What changed
RBI now allows banks to rely on KYC verification performed by SEBI-regulated custodians or intermediaries for eligible FPIs (duly registered with SEBI and having undergone required KYC due diligence/verification through such entities) opening PIS accounts. Custodians must share verified KYC documents with banks upon FPI authorization. Banks remain ultimately responsible for customer due diligence and may need enhanced measures if required.
What it means for you
Banks can reduce redundant KYC checks for FPIs, cutting operational costs and turnaround time. However, they must ensure proper documentation transfer and maintain ultimate liability for due diligence. This aligns banking KYC with SEBI norms, streamlining FPI onboarding.
What you must do
- Accept KYC documents verified by SEBI-regulated custodians for eligible FPIs (duly registered with SEBI and having undergone required KYC due diligence/verification through such entities) under PIS, subject to conditions in Rule 9(2) of PMLA Rules.
- Obtain written authorization from FPIs for custodians to share KYC documents with your bank.
- Maintain a signed record of document transfer between custodian and bank.
- Obtain an undertaking from FPIs or a Global Custodian acting on behalf of the FPI to submit any exempted documents (as detailed in Annex II) when required.
- Share KYC documents with other banks or market intermediaries only upon FPI's written authorization.
Who it affects
Scheduled Commercial Banks (excluding RRBs), Local Area Banks, All India Financial Institutions, Foreign Portfolio Investors, SEBI-regulated custodians and intermediaries
Can we rely on KYC done by any third party for FPIs?

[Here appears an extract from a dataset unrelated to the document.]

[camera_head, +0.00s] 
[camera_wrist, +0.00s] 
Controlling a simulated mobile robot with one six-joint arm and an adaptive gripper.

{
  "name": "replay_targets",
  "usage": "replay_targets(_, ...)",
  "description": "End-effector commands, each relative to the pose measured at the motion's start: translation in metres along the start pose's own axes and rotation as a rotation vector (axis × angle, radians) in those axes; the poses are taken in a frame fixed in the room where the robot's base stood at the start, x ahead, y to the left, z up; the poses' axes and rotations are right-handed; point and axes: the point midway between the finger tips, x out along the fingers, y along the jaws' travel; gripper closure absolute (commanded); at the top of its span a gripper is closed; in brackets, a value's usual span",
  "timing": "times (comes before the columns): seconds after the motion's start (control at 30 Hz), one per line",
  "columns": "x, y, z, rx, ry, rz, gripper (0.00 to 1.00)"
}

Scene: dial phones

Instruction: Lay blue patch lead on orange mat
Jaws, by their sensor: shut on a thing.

Only on KYC verification done by SEBI-regulated custodians or intermediaries for FPIs that are duly registered with SEBI and have undergone the required KYC due diligence/verification through such entities, subject to conditions in Rule 9(2) of PMLA Rules. You remain ultimately responsible for due diligence.
What documents do we need from the custodian?
Hard copies of KYC documents furnished by the FPIs to the custodian/intermediary, verified with originals or notarized copies where applicable, certified by the custodian. Maintain a signed transfer record.
Does this apply to existing FPI clients?
Yes, the circular applies to both new and existing FPI clients, but only for accounts under the Portfolio Investment Scheme.